### Brief:
Give the count of lines in the data that include the string "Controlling", with no added remarks.

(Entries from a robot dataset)
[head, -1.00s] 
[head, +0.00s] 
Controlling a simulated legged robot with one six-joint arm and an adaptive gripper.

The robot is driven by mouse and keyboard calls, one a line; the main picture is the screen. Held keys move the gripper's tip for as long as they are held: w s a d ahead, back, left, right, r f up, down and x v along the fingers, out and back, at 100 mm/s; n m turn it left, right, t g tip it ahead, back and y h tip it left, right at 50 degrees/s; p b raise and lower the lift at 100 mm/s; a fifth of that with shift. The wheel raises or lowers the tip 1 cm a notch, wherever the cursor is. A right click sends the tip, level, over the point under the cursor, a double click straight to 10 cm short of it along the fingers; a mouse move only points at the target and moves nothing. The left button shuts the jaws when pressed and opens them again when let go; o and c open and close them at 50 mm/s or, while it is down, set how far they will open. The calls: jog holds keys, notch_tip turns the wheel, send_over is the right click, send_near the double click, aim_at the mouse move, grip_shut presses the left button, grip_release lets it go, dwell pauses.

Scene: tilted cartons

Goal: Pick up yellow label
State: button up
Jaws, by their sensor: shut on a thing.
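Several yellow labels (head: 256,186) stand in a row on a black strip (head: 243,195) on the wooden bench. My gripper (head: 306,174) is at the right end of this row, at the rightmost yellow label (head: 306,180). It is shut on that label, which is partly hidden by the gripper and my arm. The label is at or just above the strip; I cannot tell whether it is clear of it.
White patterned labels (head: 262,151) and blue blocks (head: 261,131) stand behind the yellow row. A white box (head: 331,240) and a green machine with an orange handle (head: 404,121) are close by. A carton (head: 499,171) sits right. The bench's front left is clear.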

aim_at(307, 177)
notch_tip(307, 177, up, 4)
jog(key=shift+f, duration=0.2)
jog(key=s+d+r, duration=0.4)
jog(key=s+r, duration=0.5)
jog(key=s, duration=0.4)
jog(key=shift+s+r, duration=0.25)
---
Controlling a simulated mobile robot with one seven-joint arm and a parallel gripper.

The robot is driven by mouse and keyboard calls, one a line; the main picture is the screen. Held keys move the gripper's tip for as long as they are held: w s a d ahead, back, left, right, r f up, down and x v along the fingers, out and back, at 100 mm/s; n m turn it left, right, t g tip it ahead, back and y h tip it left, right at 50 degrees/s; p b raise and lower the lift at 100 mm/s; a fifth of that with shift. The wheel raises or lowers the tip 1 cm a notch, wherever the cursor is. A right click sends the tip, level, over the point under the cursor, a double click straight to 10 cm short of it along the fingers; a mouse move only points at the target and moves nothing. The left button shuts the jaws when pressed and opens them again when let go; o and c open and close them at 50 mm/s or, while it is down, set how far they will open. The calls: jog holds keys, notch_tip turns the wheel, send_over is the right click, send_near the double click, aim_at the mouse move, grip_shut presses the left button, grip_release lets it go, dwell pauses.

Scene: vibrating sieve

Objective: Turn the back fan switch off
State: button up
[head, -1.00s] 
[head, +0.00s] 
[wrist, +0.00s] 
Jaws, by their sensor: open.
==
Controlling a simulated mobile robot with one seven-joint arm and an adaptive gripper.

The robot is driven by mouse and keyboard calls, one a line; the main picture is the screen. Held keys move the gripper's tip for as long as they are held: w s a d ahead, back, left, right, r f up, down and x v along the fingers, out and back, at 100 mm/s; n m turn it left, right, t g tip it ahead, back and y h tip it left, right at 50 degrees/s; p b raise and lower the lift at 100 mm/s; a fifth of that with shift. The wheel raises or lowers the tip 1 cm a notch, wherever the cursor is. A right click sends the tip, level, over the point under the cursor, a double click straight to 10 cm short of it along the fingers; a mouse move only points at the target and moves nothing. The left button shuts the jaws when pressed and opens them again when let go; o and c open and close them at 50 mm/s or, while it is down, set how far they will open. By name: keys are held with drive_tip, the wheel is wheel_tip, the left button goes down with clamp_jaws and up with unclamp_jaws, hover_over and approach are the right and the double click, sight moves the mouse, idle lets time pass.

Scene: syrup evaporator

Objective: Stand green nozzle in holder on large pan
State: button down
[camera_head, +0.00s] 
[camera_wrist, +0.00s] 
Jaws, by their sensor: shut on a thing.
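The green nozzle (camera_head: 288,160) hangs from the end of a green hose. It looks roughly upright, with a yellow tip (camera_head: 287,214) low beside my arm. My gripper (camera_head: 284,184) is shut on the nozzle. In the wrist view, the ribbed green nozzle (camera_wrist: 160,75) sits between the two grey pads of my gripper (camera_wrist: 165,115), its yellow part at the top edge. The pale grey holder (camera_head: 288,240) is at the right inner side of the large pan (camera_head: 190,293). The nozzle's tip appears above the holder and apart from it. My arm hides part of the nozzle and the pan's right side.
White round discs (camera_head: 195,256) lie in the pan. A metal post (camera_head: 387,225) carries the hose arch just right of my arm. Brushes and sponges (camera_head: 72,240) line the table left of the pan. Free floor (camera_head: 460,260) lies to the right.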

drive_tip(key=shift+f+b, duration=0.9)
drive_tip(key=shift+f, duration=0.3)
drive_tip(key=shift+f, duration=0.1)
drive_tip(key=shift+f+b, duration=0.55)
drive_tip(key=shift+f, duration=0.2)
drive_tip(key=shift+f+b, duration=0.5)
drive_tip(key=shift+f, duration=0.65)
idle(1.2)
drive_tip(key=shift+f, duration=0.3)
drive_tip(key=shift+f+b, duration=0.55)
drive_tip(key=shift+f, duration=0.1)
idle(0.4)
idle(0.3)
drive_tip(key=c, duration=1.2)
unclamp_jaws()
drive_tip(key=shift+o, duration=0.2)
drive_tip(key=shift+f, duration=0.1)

### Exercise output:
3